▸ Task statement
The material below holds a span beginning at the line with "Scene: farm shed" and ending at the line with "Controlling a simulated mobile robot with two". Quote that span exactly, both ends included, and only that span.

(Saved data entries)

-- start --

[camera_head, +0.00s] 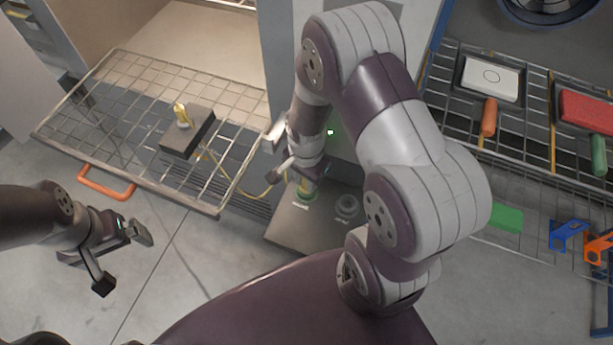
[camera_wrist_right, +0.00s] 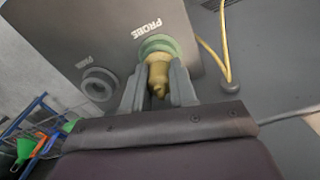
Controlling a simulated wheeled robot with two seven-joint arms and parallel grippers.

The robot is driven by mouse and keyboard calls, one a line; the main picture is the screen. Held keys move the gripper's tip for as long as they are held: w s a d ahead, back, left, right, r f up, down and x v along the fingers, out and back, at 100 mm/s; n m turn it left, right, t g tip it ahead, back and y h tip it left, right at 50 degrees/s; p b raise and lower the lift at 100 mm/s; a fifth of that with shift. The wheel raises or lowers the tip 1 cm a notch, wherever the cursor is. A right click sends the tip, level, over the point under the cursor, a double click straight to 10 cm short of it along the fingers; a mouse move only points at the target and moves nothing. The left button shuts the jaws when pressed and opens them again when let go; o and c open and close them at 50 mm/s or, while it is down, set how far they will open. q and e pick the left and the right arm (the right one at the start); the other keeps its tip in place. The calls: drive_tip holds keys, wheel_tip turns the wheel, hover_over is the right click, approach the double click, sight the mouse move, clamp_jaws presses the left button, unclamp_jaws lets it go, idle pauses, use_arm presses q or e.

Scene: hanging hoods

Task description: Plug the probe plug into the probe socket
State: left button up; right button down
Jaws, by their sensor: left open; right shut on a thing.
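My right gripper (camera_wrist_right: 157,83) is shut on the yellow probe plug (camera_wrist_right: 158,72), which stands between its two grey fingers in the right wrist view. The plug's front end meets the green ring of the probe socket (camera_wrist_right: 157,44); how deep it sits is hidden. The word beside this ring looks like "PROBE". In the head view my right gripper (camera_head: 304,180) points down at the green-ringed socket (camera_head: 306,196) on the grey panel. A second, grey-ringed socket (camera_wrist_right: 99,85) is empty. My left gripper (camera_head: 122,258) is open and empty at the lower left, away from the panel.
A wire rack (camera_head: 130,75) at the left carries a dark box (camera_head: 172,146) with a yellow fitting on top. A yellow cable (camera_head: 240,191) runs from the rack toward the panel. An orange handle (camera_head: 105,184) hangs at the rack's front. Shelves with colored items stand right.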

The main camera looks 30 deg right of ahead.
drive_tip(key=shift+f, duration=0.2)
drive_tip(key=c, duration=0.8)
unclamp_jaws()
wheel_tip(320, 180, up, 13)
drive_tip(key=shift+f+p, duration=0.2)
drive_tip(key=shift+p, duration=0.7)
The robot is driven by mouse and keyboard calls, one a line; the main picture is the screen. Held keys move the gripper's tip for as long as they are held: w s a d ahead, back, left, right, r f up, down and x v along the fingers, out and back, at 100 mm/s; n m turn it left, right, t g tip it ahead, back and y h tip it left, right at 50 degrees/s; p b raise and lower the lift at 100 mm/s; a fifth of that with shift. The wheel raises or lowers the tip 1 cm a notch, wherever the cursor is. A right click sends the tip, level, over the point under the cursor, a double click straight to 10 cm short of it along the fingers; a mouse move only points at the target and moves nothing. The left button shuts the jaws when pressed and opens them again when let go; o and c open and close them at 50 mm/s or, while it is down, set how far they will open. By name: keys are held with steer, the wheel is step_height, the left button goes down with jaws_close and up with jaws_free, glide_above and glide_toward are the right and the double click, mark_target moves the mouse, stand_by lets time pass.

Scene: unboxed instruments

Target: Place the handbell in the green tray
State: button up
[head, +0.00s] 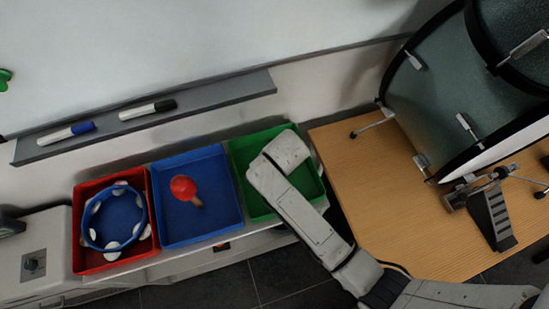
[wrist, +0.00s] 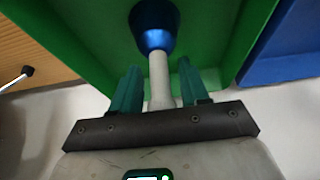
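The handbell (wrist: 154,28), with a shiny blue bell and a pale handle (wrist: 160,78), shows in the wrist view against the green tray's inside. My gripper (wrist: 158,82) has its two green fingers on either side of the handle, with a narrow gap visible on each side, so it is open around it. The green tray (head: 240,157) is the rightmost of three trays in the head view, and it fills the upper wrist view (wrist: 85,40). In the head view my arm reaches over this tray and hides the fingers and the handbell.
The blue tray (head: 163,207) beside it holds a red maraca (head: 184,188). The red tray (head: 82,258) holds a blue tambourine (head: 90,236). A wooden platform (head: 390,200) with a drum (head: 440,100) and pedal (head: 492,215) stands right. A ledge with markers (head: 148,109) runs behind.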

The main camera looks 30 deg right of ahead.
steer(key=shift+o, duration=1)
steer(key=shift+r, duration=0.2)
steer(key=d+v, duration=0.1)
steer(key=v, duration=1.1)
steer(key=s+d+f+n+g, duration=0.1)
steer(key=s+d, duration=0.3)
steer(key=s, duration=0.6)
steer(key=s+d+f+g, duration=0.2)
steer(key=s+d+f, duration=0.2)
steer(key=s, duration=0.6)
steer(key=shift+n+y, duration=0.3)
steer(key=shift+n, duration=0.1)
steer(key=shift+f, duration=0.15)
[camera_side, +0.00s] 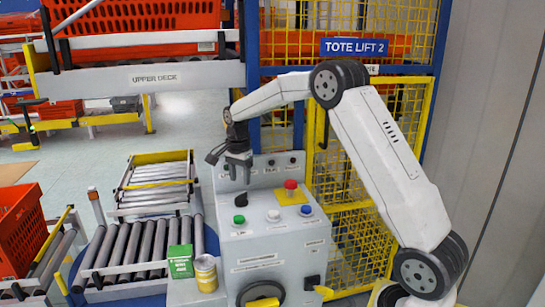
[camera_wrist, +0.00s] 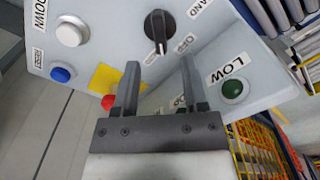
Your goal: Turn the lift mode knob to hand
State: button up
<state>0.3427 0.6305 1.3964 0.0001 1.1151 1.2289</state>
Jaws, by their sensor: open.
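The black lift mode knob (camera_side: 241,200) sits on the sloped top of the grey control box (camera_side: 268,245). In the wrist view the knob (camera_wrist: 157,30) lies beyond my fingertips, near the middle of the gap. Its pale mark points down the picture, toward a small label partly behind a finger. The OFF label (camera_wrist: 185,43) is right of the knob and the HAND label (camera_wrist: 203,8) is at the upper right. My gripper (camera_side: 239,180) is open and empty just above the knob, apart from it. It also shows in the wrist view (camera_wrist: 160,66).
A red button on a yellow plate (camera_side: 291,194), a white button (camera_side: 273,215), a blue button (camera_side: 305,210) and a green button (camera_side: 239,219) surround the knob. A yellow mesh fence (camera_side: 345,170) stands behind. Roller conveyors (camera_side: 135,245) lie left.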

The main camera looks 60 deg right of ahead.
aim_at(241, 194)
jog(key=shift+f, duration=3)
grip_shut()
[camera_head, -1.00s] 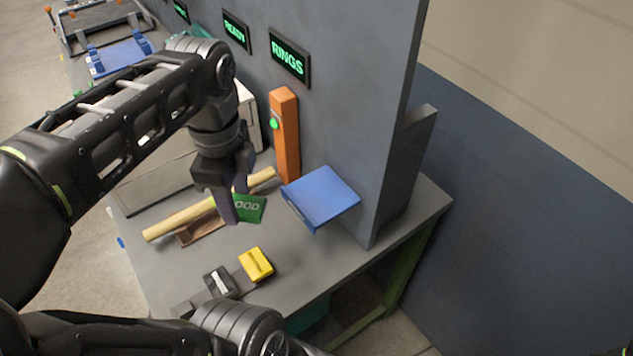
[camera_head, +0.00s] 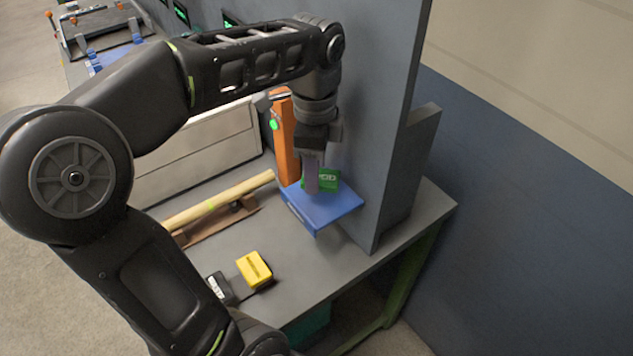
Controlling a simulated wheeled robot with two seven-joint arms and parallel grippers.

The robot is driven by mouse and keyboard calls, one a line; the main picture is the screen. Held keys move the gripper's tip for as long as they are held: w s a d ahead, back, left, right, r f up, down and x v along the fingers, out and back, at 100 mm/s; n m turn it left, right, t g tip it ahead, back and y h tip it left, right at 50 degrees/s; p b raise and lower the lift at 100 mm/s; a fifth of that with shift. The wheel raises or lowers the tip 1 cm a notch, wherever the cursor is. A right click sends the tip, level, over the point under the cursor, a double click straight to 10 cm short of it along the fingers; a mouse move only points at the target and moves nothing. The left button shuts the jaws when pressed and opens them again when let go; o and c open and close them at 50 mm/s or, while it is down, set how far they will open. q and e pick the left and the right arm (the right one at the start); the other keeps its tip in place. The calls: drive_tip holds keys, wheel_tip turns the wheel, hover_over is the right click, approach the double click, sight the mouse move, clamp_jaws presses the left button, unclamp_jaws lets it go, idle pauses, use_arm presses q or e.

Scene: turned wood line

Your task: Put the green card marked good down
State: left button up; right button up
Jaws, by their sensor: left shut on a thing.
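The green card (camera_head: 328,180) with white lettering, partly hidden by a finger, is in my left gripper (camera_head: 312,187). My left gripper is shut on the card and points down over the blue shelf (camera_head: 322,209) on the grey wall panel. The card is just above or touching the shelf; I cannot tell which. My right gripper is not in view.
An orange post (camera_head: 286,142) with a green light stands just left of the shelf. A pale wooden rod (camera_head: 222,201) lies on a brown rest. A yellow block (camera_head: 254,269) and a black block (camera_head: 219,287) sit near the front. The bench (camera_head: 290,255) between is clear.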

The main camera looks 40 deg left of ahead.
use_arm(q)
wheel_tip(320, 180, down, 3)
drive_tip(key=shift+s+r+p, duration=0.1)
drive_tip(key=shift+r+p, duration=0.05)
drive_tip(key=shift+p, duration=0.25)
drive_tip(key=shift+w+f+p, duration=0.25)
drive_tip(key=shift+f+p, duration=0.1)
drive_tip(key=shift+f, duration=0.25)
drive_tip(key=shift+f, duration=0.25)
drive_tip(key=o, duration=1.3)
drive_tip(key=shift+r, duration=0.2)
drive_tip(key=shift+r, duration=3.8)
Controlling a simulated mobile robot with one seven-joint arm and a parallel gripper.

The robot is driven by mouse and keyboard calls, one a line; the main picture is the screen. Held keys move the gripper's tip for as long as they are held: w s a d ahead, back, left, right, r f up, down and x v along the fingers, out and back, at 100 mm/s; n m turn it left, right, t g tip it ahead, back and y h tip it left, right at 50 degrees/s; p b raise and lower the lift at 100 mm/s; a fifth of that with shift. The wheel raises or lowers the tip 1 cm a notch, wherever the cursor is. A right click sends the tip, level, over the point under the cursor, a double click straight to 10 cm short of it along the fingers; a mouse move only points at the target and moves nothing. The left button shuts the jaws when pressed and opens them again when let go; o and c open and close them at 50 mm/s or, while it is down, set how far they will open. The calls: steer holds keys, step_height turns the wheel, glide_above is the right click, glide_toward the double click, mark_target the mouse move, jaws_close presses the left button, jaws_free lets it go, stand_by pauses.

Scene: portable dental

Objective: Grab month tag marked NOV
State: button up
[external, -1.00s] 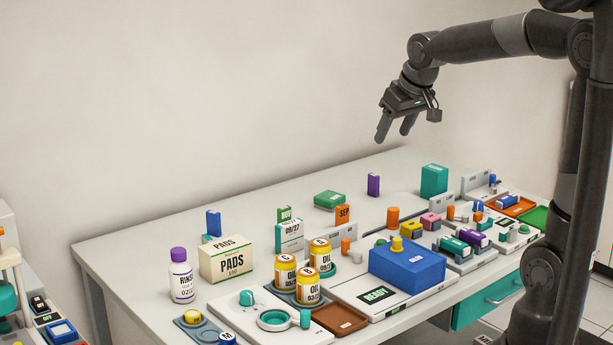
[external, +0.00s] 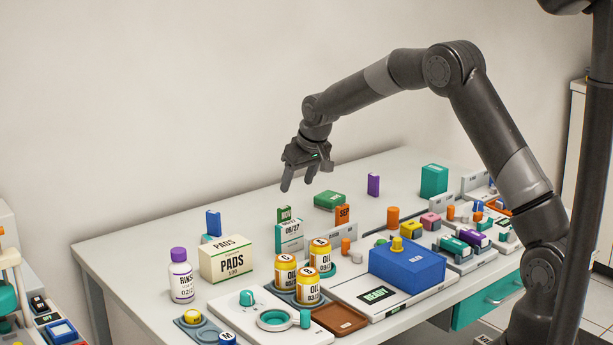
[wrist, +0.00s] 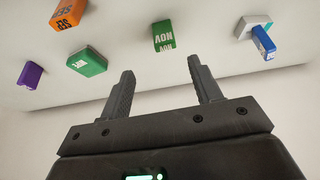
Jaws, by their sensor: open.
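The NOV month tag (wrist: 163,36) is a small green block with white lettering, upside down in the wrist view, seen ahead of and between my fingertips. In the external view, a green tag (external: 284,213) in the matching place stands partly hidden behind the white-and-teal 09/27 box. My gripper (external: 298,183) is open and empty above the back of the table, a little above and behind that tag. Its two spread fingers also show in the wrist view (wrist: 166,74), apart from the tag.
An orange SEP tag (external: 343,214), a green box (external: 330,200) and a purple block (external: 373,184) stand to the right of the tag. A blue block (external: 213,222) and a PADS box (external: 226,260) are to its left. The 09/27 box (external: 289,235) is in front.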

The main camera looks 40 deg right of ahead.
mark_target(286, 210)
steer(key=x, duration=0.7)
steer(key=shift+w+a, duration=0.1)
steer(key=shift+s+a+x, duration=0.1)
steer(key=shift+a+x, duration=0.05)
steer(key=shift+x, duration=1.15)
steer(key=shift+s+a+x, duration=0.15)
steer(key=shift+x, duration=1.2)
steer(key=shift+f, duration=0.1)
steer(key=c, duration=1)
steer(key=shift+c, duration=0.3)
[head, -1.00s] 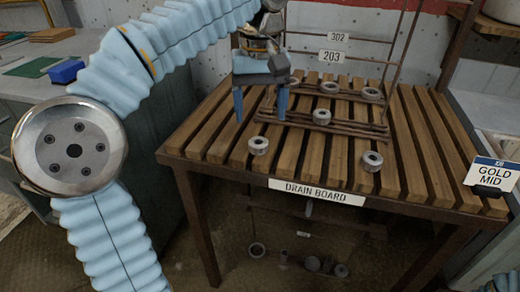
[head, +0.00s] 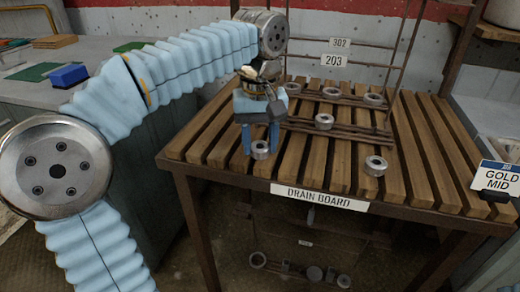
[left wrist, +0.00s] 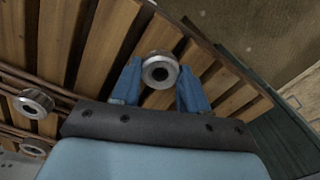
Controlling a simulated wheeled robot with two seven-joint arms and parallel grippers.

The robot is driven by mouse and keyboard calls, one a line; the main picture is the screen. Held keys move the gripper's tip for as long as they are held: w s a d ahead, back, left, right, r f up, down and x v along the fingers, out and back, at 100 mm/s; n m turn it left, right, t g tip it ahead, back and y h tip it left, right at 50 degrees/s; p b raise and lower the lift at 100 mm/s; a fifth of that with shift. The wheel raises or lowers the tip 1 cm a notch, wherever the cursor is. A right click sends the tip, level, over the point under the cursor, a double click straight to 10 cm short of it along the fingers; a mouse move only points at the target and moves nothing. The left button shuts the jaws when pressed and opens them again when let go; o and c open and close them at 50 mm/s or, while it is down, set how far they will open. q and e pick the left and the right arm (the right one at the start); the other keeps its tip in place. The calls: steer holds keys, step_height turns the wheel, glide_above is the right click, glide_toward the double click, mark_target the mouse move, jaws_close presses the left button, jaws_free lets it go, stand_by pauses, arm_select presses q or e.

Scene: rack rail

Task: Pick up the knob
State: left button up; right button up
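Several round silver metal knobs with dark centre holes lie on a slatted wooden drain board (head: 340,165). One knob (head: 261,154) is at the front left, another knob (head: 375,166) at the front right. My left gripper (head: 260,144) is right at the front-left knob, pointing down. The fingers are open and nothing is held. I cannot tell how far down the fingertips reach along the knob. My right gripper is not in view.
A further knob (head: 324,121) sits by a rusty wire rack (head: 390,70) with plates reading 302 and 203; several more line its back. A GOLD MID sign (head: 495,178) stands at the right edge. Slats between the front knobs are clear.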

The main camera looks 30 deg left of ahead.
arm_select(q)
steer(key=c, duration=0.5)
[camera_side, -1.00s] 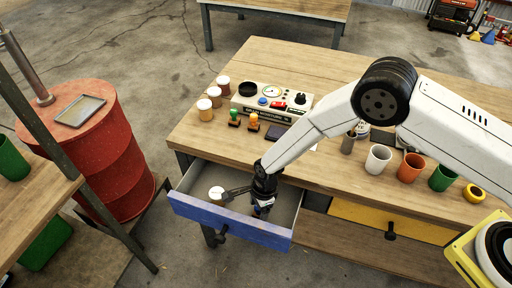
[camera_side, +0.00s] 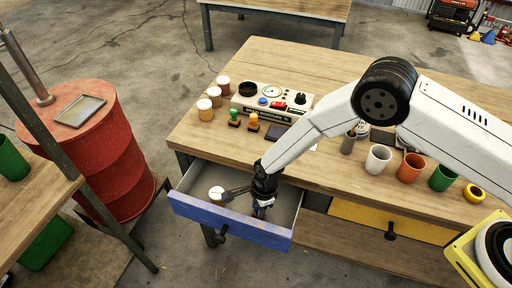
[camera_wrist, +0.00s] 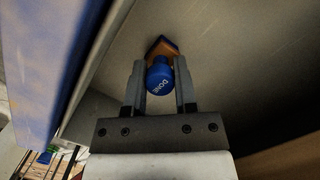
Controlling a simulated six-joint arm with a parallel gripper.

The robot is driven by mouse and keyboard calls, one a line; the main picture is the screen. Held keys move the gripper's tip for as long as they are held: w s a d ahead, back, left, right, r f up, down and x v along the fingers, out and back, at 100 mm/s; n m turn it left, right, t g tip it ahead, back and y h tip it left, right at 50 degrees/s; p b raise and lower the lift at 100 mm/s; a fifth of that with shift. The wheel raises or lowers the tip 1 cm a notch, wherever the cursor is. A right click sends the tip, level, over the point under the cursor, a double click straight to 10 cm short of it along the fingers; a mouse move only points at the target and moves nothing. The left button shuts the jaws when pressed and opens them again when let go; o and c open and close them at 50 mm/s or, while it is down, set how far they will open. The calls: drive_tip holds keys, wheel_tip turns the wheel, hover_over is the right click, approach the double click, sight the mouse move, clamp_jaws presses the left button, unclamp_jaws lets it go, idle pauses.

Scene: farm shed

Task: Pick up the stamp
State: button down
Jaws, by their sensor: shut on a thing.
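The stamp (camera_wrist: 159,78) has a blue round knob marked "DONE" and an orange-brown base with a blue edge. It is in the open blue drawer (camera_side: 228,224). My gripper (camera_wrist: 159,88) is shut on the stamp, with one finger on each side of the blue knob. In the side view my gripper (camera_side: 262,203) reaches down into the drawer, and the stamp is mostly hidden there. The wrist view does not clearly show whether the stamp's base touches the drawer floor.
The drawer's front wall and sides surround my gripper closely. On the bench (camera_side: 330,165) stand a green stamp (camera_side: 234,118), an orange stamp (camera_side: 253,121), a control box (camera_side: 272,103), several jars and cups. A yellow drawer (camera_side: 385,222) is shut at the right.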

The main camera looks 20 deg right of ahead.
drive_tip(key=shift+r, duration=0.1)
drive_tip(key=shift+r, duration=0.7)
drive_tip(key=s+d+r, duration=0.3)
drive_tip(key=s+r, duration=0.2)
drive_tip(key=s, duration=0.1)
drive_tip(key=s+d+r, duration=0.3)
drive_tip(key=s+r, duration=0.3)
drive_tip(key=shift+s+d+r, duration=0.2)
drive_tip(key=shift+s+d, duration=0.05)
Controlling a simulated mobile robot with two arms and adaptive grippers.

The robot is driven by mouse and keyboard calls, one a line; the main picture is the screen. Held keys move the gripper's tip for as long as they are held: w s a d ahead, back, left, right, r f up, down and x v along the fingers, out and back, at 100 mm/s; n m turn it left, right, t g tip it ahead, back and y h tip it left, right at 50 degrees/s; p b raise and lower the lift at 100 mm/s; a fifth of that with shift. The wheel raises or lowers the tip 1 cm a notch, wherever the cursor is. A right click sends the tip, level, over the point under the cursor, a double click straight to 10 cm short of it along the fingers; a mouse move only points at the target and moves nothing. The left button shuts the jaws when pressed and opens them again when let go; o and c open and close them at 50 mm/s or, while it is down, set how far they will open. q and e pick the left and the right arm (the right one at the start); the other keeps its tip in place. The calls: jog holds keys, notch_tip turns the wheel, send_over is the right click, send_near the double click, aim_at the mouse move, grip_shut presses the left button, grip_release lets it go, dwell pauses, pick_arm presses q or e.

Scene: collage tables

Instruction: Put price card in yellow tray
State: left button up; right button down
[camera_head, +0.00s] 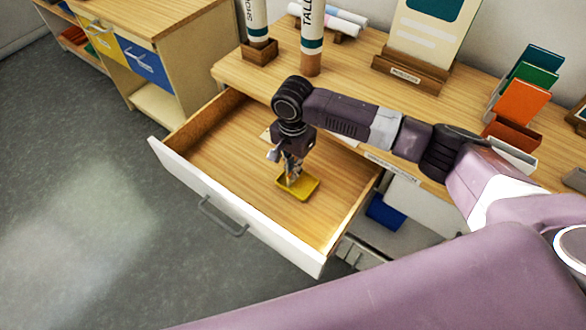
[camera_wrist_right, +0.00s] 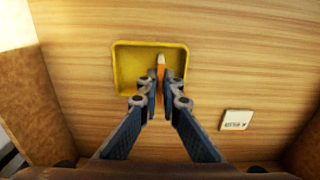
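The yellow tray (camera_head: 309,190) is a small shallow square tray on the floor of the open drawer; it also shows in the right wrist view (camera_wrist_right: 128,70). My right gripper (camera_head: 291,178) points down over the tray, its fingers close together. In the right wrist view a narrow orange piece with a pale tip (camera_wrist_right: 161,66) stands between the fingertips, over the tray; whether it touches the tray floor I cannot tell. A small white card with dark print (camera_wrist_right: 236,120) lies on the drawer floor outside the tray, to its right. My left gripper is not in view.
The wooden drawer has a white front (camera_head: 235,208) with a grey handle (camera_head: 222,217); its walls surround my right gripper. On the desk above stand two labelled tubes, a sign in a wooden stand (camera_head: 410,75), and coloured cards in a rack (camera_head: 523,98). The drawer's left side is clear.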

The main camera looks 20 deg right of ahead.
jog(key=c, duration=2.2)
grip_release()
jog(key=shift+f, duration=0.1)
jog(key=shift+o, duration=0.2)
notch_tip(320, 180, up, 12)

-- end --

▸ Response to this task
Scene: farm shed

Task: Pick up the stamp
State: button down
Jaws, by their sensor: shut on a thing.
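The stamp (camera_wrist: 159,78) has a blue round knob marked "DONE" and an orange-brown base with a blue edge. It is in the open blue drawer (camera_side: 228,224). My gripper (camera_wrist: 159,88) is shut on the stamp, with one finger on each side of the blue knob. In the side view my gripper (camera_side: 262,203) reaches down into the drawer, and the stamp is mostly hidden there. The wrist view does not clearly show whether the stamp's base touches the drawer floor.
The drawer's front wall and sides surround my gripper closely. On the bench (camera_side: 330,165) stand a green stamp (camera_side: 234,118), an orange stamp (camera_side: 253,121), a control box (camera_side: 272,103), several jars and cups. A yellow drawer (camera_side: 385,222) is shut at the right.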

The main camera looks 20 deg right of ahead.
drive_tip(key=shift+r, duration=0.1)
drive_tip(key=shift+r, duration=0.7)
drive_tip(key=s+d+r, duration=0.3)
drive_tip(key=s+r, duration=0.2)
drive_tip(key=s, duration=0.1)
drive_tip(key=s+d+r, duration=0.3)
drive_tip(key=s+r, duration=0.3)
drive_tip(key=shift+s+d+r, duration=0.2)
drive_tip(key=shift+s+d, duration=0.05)
Controlling a simulated mobile robot with two arms and adaptive grippers.

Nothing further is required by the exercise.